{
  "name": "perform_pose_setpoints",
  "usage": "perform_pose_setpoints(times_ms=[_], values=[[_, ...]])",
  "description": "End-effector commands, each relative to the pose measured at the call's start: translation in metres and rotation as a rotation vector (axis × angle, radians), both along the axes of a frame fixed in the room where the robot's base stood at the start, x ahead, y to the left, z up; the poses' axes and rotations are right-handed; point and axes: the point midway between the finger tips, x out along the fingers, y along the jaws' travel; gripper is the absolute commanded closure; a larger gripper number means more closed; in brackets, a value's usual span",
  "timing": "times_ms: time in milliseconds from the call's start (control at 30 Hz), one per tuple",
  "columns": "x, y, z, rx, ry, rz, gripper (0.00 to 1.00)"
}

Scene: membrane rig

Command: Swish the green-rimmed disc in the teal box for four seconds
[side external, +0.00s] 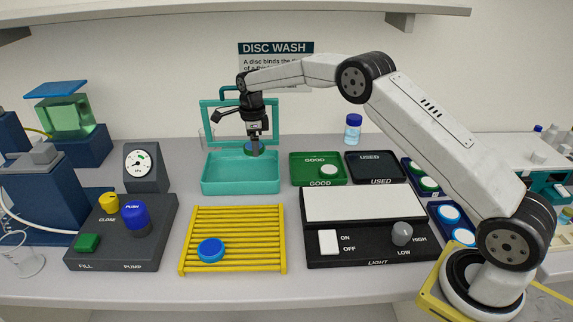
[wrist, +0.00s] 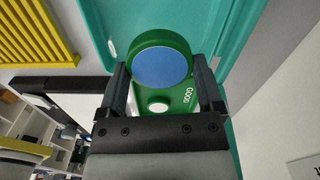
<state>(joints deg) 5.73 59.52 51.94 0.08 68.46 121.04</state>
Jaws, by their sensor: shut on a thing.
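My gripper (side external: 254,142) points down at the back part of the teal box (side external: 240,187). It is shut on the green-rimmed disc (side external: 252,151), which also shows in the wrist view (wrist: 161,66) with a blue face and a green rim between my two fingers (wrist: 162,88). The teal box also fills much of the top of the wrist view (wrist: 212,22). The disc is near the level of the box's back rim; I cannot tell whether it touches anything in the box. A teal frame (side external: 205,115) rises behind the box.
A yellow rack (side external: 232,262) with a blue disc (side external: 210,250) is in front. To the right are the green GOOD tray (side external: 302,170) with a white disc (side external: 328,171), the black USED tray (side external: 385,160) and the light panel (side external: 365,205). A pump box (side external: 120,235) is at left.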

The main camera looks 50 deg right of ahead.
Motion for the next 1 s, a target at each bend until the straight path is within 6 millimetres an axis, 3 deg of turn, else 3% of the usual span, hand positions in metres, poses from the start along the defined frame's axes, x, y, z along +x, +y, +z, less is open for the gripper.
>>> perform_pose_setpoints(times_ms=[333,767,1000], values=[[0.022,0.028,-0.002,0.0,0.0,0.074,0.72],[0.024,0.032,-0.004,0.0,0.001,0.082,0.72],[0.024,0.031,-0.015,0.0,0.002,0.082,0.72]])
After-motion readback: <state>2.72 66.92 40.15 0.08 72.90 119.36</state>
══════════════════════════════
Copy the data character for character, but drop all pictures from the copy.

{
  "name": "perform_pose_setpoints",
  "usage": "perform_pose_setpoints(times_ms=[_], values=[[_, ...]])",
  "description": "End-effector commands, each relative to the pose measured at the call's start: translation in metres and rotation as a rotation vector (axis × angle, radians), both along the axes of a frame fixed in the room where the robot's base stood at the start, x ahead, y to the left, z up; the poses' axes and rotations are right-handed; point and axes: the point midway between the finger tips, x out along the fingers, y along the jaws' travel; gripper is the absolute commanded closure; a larger gripper number means more closed; in brackets, a value's usual span",
  "timing": "times_ms: time in milliseconds from the call's start (control at 30 Hz), one per tuple",
  "columns": "x, y, z, rx, ry, rz, gripper (0.00 to 1.00)"
}

Scene: membrane rig

Command: Swish the green-rimmed disc in the teal box for four seconds
[side external, +0.00s] 
[wrist, +0.00s] 
<state>(joints deg) 5.73 59.52 51.94 0.08 68.46 121.04</state>
Jaws, by their sensor: shut on a thing.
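My gripper (side external: 254,142) points down at the back part of the teal box (side external: 240,187). It is shut on the green-rimmed disc (side external: 252,151), which also shows in the wrist view (wrist: 161,66) with a blue face and a green rim between my two fingers (wrist: 162,88). The teal box also fills much of the top of the wrist view (wrist: 212,22). The disc is near the level of the box's back rim; I cannot tell whether it touches anything in the box. A teal frame (side external: 205,115) rises behind the box.
A yellow rack (side external: 232,262) with a blue disc (side external: 210,250) is in front. To the right are the green GOOD tray (side external: 302,170) with a white disc (side external: 328,171), the black USED tray (side external: 385,160) and the light panel (side external: 365,205). A pump box (side external: 120,235) is at left.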

The main camera looks 50 deg right of ahead.
Motion for the next 1 s, a target at each bend until the straight path is within 6 millimetres an axis, 3 deg of turn, else 3% of the usual span, hand positions in metres, poses from the start along the defined frame's axes, x, y, z along +x, +y, +z, less is open for the gripper.
>>> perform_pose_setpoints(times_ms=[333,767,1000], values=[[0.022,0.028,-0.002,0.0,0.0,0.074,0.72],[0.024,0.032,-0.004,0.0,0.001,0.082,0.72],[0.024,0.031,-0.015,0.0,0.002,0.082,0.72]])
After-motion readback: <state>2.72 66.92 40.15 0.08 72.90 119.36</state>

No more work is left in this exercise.